Kvindo™ Cloud Docs
A few deliberate design choices explain why kc behaves the way it does.
kc contains essentially no business logic. Every command serializes your arguments and POSTs them to a single endpoint (POST /api/v1/cli); the server does the parsing, validation, and formatting and returns { stdout, stderr, rc }, which the binary prints. The server can additionally order the binary to read a file (for apply -f), write a downloaded file, or update local config — the binary only obeys those orders, it never interprets your input itself.
The payoff: the CLI almost never needs upgrading. New resources and features appear the moment the server ships them, and the CLI output is identical to the API.
Wherever a command (or a manifest reference field like vpcId, folderId, securityGroupIds) takes a resource, you can pass its name instead of its ULID — the server resolves it. Names are not globally unique, so if a name matches more than one resource the server lists the matches and asks you to use the ID. (Raw curl/API calls still require the ULID.)
You read with kc get (output as table, wide, json, or yaml) and create/update by applying a manifest with kc apply -f. The manifest format is exactly what kc get <type> -o yaml prints, so the easiest way to learn any resource's fields is to look at an existing one. apply is idempotent — matched by name within the folder, so re-running updates instead of duplicating.
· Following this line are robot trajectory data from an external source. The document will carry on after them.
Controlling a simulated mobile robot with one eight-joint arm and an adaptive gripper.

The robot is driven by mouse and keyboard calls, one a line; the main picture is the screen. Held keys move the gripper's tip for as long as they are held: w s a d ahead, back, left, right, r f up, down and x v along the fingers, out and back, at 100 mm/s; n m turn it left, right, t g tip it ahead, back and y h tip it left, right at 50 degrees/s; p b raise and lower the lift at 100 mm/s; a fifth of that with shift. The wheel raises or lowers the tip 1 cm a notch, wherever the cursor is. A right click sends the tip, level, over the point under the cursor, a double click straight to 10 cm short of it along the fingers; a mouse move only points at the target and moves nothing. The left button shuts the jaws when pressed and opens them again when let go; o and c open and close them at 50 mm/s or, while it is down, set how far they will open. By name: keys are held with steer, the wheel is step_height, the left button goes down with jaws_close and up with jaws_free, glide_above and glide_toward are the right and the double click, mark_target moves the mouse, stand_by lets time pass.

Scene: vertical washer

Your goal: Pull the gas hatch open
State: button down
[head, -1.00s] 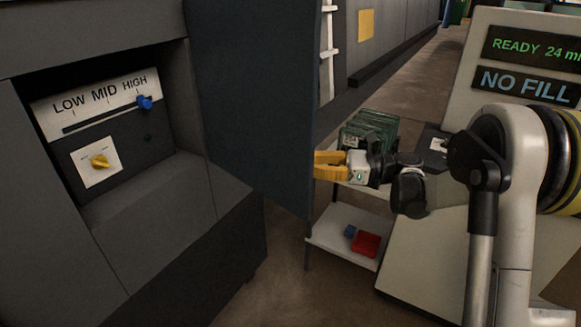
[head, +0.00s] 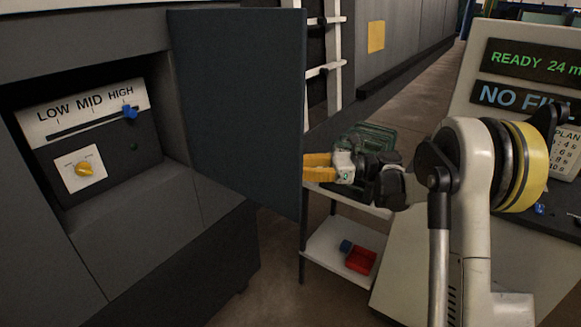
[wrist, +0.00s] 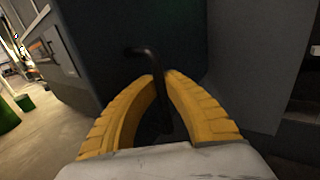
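The gas hatch (head: 240,110) is a dark blue-grey panel swung out from the cabinet at its left edge. It stands well open in the head view. In the wrist view its dark face (wrist: 110,40) fills the upper middle, with a bent black handle (wrist: 145,52) on it. My gripper (head: 306,167) has yellow fingers and is at the hatch's right edge, its tips partly hidden behind the panel. In the wrist view my gripper (wrist: 160,78) has its curved fingers nearly together, with the handle between the tips.
The opened recess holds a LOW MID HIGH slider with a blue knob (head: 130,111) and a yellow dial (head: 84,169). A shelf trolley (head: 325,240) with a red bin (head: 361,260) stands below my gripper. A console (head: 480,110) is at the right.

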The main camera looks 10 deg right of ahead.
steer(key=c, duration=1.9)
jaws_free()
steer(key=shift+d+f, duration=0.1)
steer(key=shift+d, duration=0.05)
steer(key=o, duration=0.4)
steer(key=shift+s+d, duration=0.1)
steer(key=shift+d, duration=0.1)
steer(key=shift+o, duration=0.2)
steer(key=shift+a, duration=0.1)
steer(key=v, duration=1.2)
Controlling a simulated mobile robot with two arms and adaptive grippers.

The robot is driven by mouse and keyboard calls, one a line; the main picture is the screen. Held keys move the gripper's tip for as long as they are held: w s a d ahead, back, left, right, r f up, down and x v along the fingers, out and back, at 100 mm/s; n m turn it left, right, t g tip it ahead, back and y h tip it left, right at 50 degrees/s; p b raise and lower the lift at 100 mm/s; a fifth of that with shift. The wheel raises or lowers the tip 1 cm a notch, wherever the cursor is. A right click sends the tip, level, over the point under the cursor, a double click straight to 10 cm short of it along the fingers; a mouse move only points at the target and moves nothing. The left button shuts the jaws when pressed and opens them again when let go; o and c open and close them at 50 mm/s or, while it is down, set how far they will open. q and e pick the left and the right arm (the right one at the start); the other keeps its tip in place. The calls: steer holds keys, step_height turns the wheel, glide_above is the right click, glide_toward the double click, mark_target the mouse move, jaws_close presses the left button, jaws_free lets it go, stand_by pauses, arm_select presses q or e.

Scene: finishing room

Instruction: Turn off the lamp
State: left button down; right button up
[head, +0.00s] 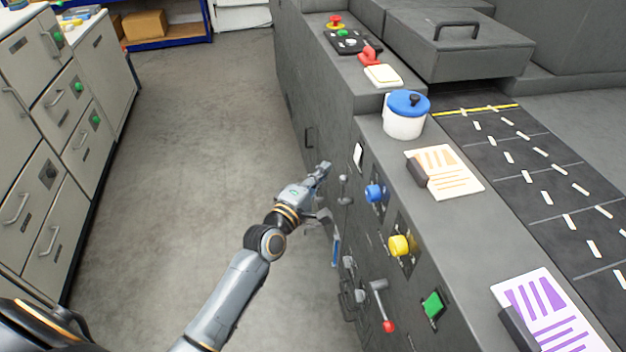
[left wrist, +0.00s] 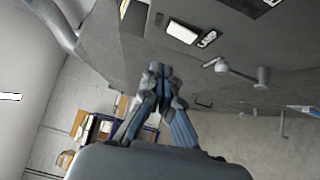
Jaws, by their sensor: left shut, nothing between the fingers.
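I cannot pick out a lamp for certain in either view. The front of the dark grey machine carries a white rectangular plate or switch (head: 358,154), a small grey lever (head: 344,187), a blue knob (head: 375,193), a yellow knob (head: 399,246) and a green button (head: 433,305). My left gripper (head: 325,166) is shut and empty, its tips beside the machine front, left of the white plate. The left wrist view shows the shut fingertips (left wrist: 160,69) below the white plate (left wrist: 183,32); I cannot tell whether they touch the machine.
A red-tipped lever (head: 382,308) sits low on the machine front. A white pot with a blue lid (head: 405,115) and cards stand on its top. Grey drawer cabinets (head: 50,130) line the left side. The floor (head: 200,130) between is clear.

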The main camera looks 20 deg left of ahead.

Folders act as namespaces (-n <folder>, or -A for all folders), and familiar shortcuts work (kc ps, kc images, kc rm).
Read responses are cached on disk under ~/.kc/cache/ when the server marks them cacheable (Cache-Control: max-age=…). This keeps repeated gets fast without the binary having to know anything about the data. If output ever looks stale, clear it with rm -rf ~/.kc/cache.